The solution they come up with is to look at portfolio holdings. So they mask a position in a portfolio (an example in the paper is to blank out Zoom in ARK’s holdings), and see if the model can recover the holding based on all the other stocks in the portfolio. Repeating this at scale produces a network of securities which seems pretty reasonable (i.e., Apple is “near” Adobe, in the sense that funds tend to co-own them, and Citibank is near other banks and financials), and they do some interesting work using earnings transcripts to isolate some of the narrative factors that seem to drive location in embedding space, and the embeddings themselves explain valuations. This is a very neat and natural application of the embedding methodology to finance, and the narrative or expositional layer also helps us to make sense of the underlying black box.
There are a few other approaches. Zhang, Zohren and Roberts’s “Deep Learning for Portfolio Optimization” skips the return forecasting step entirely to train portfolio weights which maximize Sharp ratios. López de Prado’s “Hierarchical Risk Parity” clusters assets by similarity and allocates risk across and within clusters instead of dealing with the covariance matrix.

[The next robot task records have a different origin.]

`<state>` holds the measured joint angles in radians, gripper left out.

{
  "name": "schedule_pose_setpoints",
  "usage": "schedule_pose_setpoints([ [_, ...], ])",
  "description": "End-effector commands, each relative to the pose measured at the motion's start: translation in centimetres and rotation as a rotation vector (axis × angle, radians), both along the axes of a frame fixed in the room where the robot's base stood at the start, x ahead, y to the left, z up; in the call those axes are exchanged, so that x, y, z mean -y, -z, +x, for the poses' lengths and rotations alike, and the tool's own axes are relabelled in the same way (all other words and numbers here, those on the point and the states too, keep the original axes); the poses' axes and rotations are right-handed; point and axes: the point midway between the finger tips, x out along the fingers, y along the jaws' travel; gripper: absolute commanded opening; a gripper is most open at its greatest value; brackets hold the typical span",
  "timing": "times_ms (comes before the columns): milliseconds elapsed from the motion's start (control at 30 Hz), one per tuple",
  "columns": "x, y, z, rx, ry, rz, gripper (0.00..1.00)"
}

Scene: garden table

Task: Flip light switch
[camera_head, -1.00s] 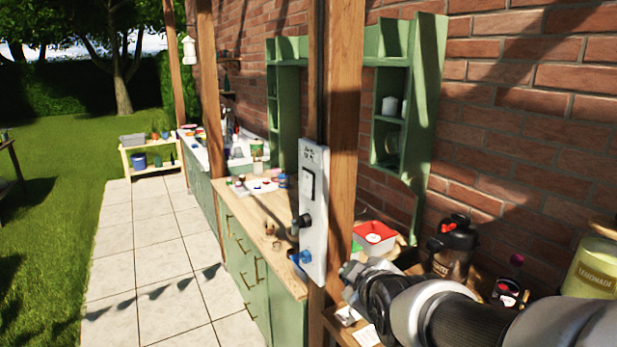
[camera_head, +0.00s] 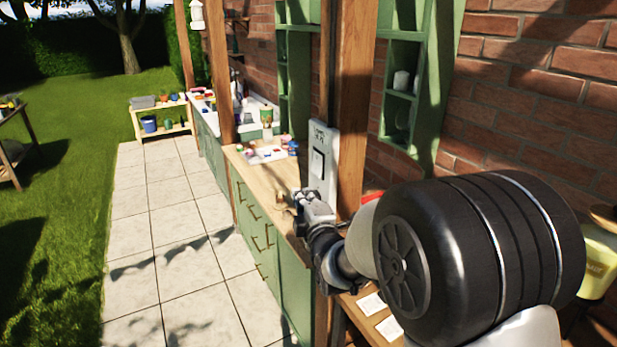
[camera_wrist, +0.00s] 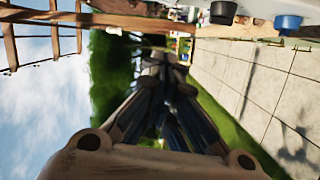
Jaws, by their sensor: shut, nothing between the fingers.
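A pale switch panel (camera_head: 333,150) is mounted upright on a wooden post (camera_head: 355,90) in the head view. Its light switch (camera_head: 318,165), a dark-framed light rocker, shows on the upper part. My gripper (camera_head: 306,198) is shut and empty, in front of the panel's lower part and below the switch; I cannot tell whether it touches. It hides the panel's lower knobs there. In the wrist view, my shut fingers (camera_wrist: 167,62) point away from the camera. A black knob (camera_wrist: 222,12) and a blue knob (camera_wrist: 288,23) show along the top edge; the switch is not visible there.
A wooden countertop (camera_head: 262,180) with green drawers runs behind the post. Green shelves (camera_head: 402,75) hang on the brick wall at right. A yellow lemonade container (camera_head: 598,262) stands at the far right. The paved path (camera_head: 165,225) at left is clear.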

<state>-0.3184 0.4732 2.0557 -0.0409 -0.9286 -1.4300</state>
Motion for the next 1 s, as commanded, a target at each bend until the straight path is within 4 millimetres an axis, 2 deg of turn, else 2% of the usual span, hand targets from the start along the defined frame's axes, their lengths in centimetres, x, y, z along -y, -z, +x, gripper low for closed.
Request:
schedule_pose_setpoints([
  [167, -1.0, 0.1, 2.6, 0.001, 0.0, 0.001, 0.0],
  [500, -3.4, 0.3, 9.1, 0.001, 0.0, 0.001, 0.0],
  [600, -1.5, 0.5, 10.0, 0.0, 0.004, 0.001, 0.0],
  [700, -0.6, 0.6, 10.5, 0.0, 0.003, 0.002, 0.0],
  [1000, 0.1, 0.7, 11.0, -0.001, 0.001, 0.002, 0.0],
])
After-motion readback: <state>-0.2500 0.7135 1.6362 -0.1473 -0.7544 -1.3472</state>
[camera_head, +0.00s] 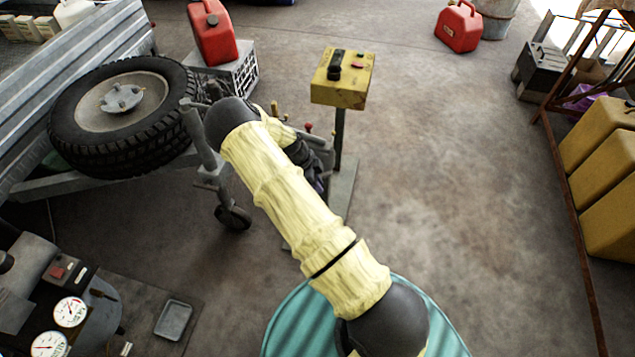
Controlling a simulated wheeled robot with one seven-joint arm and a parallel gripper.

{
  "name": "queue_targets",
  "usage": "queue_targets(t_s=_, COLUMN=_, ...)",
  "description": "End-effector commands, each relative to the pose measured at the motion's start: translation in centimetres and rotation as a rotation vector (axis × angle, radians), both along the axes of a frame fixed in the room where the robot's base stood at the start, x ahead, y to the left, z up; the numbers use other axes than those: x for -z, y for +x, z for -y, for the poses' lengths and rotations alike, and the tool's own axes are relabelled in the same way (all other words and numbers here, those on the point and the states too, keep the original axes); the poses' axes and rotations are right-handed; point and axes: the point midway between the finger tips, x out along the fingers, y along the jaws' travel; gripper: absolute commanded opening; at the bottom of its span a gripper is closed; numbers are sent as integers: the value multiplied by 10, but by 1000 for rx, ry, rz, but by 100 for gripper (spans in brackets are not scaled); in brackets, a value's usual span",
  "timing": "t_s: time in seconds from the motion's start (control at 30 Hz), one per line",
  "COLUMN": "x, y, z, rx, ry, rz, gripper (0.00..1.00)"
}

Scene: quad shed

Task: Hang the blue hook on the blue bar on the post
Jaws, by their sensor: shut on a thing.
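My gripper (317,179) is a small dark shape behind my yellow-sleeved arm, low beside the post. It is shut on a thing that I take to be the blue hook, but the fingertips and the hook cannot be made out. The slim dark post (339,138) stands upright on a grey base, with a yellow control box on top. Short bars with a red knob (308,127) and a yellow knob (275,107) stick out to the left of the post. The blue bar cannot be seen; my arm covers part of that area.
A trailer with a spare wheel (121,101) and a jockey wheel (234,217) stands left of the post. A red can (213,32) sits on a grey crate (238,77). Yellow containers (597,135) line the right. The floor right of the post is clear.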

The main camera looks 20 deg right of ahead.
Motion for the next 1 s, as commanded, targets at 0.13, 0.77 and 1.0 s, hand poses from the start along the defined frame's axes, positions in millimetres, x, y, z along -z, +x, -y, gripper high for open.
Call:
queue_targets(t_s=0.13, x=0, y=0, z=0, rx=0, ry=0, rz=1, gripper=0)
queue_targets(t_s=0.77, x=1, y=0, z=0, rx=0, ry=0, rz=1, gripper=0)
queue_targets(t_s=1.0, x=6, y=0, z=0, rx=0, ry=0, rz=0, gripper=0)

Also, I think it’s worth thinking about the economies of scale here, which is Grinold’s fundamental law of active management: the information ratio (additional return per unit of risk) is roughly the information coefficient (correlation between actual and expected return) times the square root of breadth (number of independent bets): IR ≈ IC·√BR. This means that the skill per bet you make matters a lot, but the number of bets also stacks, albeit at a diminishing rate.
This is the basic economic logic I think for the quant shops (Two Sigma, Citadel) as well as the multi-manager pod shops. If you have nine independent signals, but can find a tenth one; you can stack them and earn additional returns uncorrelated with each other. This means that the limits of exploiting any one strategy or niche can be partially addressed by layering unrelated signals, at least up to some point. So we end up with medium-scale economies that account for quant and pod shops not taking over the entire market, but still having some fairly substantial size or AUM.
Transactions Costs
Even if we solve the other problems, we have to then translate an optimal portfolio into trades. Esakia and Goltz look at how all the complexities inherent in ML solutions translate when you incorporate realistic trading costs. They find the value of the nonlinearities in particular seems to go away, while the information breadth advantages seem to persist. To really get the value of the nonlinearities just entails so much trading activity that realistic frictions eat away the true value you can get.

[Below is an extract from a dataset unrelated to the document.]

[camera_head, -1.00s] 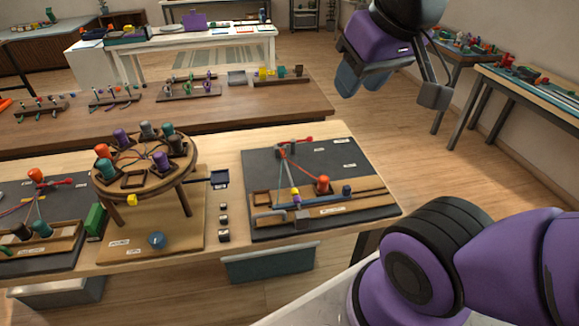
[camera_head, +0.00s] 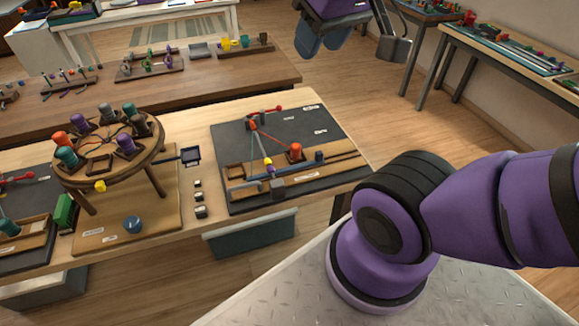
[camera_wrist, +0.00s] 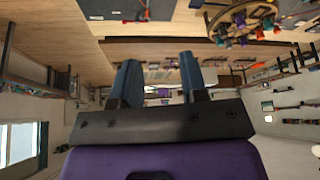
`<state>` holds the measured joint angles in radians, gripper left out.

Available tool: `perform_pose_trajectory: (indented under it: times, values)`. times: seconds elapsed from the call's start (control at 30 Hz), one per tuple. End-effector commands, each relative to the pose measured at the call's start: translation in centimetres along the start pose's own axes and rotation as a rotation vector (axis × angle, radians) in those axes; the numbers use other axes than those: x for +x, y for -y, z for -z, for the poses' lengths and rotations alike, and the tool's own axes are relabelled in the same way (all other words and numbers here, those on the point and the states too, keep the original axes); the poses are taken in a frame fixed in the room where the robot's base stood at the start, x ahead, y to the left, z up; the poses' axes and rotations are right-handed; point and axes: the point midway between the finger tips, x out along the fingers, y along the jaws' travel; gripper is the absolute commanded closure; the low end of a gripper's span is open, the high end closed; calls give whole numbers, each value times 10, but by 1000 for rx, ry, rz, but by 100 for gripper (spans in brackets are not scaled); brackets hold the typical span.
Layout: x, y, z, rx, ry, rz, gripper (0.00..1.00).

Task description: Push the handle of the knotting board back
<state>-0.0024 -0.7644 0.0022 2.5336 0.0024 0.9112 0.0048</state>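A dark board (camera_head: 290,123) lies flat on the wooden bench, right of the round braiding stand. A lever with red ends (camera_head: 266,110) and a red-topped peg stand near its back edge. Cords run from there to its front, where a red-orange spool (camera_head: 295,151), a yellow piece (camera_head: 268,162) and a grey block (camera_head: 277,184) sit. A similar board with a red lever (camera_head: 20,178) is cut off at the left edge. I cannot tell which is the knotting board. My gripper (camera_head: 322,42) hangs high beyond the bench, its two blue fingers apart and empty, as the wrist view confirms (camera_wrist: 159,65).
The round stand (camera_head: 108,163) with several colored spools rises left of the board. Small dark blocks (camera_head: 199,198) lie between them. A brown table (camera_head: 150,90) stands behind and a side table (camera_head: 520,65) to the right. Open floor (camera_head: 370,115) lies right of the bench.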

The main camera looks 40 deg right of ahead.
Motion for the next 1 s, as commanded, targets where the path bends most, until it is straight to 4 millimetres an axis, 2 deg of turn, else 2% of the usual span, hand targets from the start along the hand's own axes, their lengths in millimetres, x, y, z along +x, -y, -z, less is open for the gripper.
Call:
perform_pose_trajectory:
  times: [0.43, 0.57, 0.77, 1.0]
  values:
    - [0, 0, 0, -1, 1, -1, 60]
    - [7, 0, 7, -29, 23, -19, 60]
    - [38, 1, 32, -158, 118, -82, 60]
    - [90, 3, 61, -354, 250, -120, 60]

A big lesson here so far is that the zero-sum nature of financial trading places huge limits on the value of AI deployment. It also means the social value gained is also maybe not so large, to the extent AI just fuels competing compute-heavy organizations. So I want to also stress two areas where I think we see more broad based social gains.
First, where AI also seems to be paying off is through augmentation. It’s hard to tell how much of this is marketing copy, but Norway’s Sovereign Wealth Fund reports something like 20% productivity gains through automation of newsflow monitoring, analyzing earnings call transcripts, and trading efficiency gains.
Second, personal wealth management seems like another high elasticity corner of the investing world. One simple example is tax loss harvesting, in which you sell a losing stock to bank a capital loss, and swapping to hold the exposure with another stock that is virtually the same. This strategy has well known alpha; but AI lowers the cost of delivering this and so personalized, tax-aware rebalancing shifts from being an expensive bespoke service to one that is nearly free, and so can scale rapidly across personal accounts.
The Future of Asset Management
So let’s put this all together and think through the equilibrium. As we get better and better prediction engines, the first order thing we expect to happen is that markets get more efficient and alpha is harder to find and sustain. That’s good for passive market investors and hard for discretionary stock pickers.
The quant heavy approach will still reward compute and scale, but the role of adversarial trades leads to a double-edged sword. On the one hand, it means that gains are likely to get sniped and diluted quickly, diminishing alpha further. However, there may be fresh new gains from forecasting the ever-changing strategies of others (one example would be trading around index fund reconstitution. This is an example in which new algorithms, i.e., index fund creation, results in predictable new order flow variation and hence trading opportunities). In the long-run, we expect the gains to accrue to whoever owns the relevant scarce complements to this activity (data, infrastructure, latency, etc.).
So AI will likely continue to shape the market, but it’s going to be very hard to capture the value in doing so. One promising area to try to make that happen is through activities which do new things to try to expand the pie: taking services which used to be costly and reserved for the rich, and finding ways to distribute them at a much broader scale. It’s not enough to figure out whether a painting is recognizably Pollock or not; can we then create a million more examples and place them in the homes of anyone who wants one?
Readings
We have two cases; one on Citi and Aladdin wealth ([1], [2], [3]), and one on iBuyers ([1], [2], [3]).
This relates to the discussion in Discount Rates: I [John Cochrane] tried telling a hedge fund manager, “You don’t have alpha. I can replicate your returns with a value-growth, momentum, currency and term carry, and short-vol strategy.” He said, “‘Exotic beta’ is my alpha. I understand those systematic factors and know how to trade them. You don’t.” He has a point. How many investors have even thought through their exposures to carry trade or short volatility “systematic risks,” let alone actually can program computers to execute such strategies as “passive,” mechanical investments? To an investor who hasn’t heard of it and holds the market index, a new factor is alpha.